On note un amour de la rime. Petite incartade intéressante (prometteuse?) du dernier vers, plus libre, sans majuscule, seul, contenant à lui seul toute l’intensité du poème.
Poème intitulé « Couché de soleil » (et oui, ça parle d’un couché de soleil. BAAAM). 14 ans:
En regardant par la fenêtre, j’ai vu le soleil mourir dans l’immensité étroite du fleuve. C’est un peu comme si j’avais tenu un instant d’éternité au creux de mon iris. Par des moments de telle beauté, le temps s’étire et l’attente déboule. On se sent fort, invincible et les espoirs les plus frivoles germent dans notre esprit. Les oranges, les pourpres et les rosés se marient dans une parfaite symphonie semblant vouloir illuminer le monde une dernière fois avant la grande noirceur. Ils brillent de tous feux se miroitant dans les eaux paisibles. Quand leur moment de gloire s’estompe, ils sombrent. Alors s’installe une douce torpeur bleutée plongeant la ville dans le mystère et le secret. Tout doucement, à notre insu, les dernières lueurs disparaissent et la lumière feutrée de la lune prend la relève pour veiller sur la Terre. On croit au rêve, on accuse l’imagination, mais au fond de chaque cœur, on garde orgueilleusement un souvenir immortel de cette brève vision.

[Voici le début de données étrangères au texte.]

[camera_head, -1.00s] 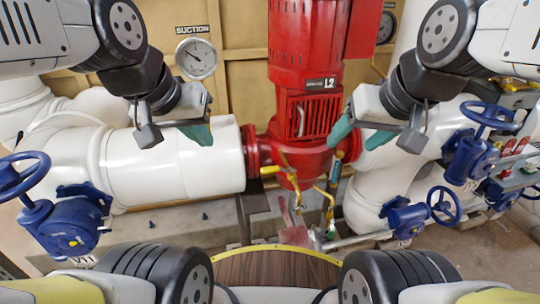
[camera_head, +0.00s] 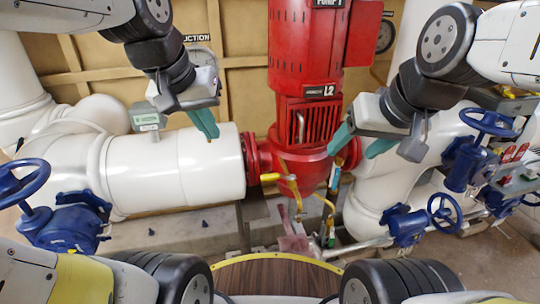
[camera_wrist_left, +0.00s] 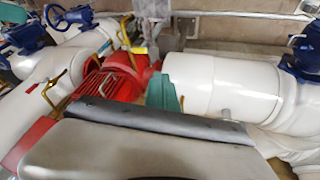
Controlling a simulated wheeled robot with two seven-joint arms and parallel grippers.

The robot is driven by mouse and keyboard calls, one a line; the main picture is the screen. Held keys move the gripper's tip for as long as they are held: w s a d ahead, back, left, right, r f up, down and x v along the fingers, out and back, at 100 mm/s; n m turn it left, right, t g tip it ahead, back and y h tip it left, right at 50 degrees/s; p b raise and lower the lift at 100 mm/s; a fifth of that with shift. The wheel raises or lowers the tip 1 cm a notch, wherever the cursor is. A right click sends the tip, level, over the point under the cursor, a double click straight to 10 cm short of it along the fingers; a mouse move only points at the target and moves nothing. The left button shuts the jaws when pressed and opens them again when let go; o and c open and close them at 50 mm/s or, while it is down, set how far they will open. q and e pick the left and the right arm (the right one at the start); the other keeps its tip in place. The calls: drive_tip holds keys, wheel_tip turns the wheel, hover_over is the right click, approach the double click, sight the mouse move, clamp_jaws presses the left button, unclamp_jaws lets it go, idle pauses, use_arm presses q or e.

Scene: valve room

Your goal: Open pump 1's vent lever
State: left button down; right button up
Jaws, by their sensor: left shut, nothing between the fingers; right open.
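Pump 1 is the red pump (camera_head: 305,85) in the middle of the head view, with its name plate at the top edge. A small yellow lever (camera_head: 278,177) sticks out to the left low on its front; a second, thin yellow handle (camera_head: 325,203) is below right. I cannot tell for certain which is the vent lever. My left gripper (camera_head: 207,125) is shut and empty, above the white suction pipe, left of and above the yellow lever. Its teal fingers (camera_wrist_left: 162,92) also show in the left wrist view. My right gripper (camera_head: 358,146) is open, at the pump's right side.
The thick white pipe (camera_head: 170,172) runs left from the pump flange. Blue valve handwheels stand at the left (camera_head: 22,183) and right (camera_head: 444,207). A control box with red parts (camera_head: 515,170) is at the far right. The space in front of the yellow lever looks free.

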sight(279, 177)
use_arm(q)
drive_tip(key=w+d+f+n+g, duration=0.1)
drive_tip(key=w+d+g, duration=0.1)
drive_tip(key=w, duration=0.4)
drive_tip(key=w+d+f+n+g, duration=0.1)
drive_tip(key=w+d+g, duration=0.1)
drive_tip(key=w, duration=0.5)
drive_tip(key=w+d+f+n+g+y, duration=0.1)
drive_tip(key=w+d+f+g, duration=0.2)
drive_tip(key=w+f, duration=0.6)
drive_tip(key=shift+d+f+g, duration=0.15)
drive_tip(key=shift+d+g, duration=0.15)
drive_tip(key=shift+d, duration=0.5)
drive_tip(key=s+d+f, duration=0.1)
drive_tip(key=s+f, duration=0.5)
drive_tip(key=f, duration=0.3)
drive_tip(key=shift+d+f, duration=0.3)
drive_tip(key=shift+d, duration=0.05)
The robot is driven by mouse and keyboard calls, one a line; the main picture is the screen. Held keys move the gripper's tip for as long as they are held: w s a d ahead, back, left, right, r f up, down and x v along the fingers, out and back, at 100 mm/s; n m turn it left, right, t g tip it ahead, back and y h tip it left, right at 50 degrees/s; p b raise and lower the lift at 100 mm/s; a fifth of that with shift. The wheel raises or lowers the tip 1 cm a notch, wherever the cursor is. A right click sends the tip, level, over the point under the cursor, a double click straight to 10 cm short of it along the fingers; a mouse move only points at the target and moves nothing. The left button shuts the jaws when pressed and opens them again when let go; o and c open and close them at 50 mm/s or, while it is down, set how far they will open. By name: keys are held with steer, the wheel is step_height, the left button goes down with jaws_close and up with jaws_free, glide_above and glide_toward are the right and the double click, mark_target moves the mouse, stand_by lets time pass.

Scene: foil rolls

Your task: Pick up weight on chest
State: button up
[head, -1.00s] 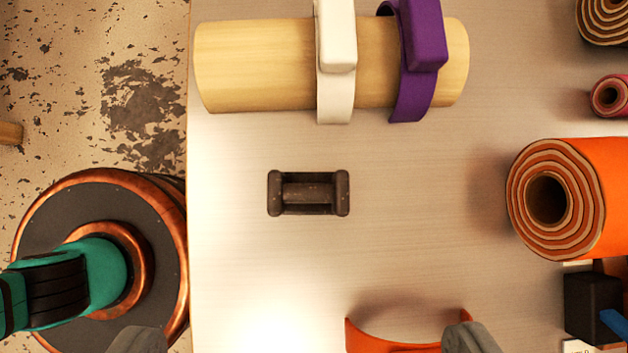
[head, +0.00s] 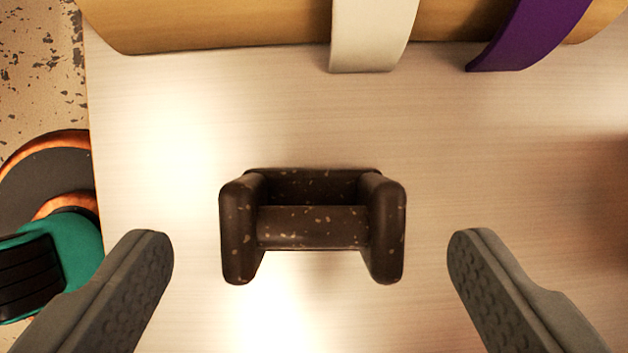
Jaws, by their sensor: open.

On remarque que mon vocabulaire se développe. Je suis visiblement influencée par la description, que nous devons fort probablement apprendre à ce moment, à l’école. Amour de ce poème, mes premiers pas dans l’univers du poème en prose, que j’allais délaisser ensuite pour de nombreuses années.
Texte intitulé « Fusions ». 15-16 ans?
Les êtres humains s’amalgament tant et aussi longtemps qu’ils existent. Le contact des autres éveille leurs pulsions, leurs passions, leurs réalités. Et pourtant, ironie du sort, il ne semble exister aucune stabilité ou permanence dans ce jeu de fusion de vies. Ce ballet de rencontres semble hors de notre contrôle et les hommes deviennent les propres spectateurs de leur chorégraphie.
La musique déferle de partout. Mon corps tremble et ne forme plus qu’une immense onde vibrante avec le haut parleur sur lequel je suis assise. Les yeux fermés, je n’ai plus conscience de mon corps. Je suis musique. L’alcool qui coule dans mes veines se dilue dans l’onde musicale et saoule le bar entier. Je me lève. Je danse, j’ondule. Des corps se frôlent. L’alcool tue la pudeur. Réveille les pulsions. Des mains sur mes hanches et un souffle dans mon cou. Le rythme s’intensifie. Lascivité des couples s’amalgamant sous les lumières. Qui est-il, je m’en fous. Il est un corps, collé au mien, parfaitement emboîté. Respirations saccadées des deux corps. Envie d’aller plus loin. Envie de fusion totale. L’alcool de ma salive coule dans ses veines.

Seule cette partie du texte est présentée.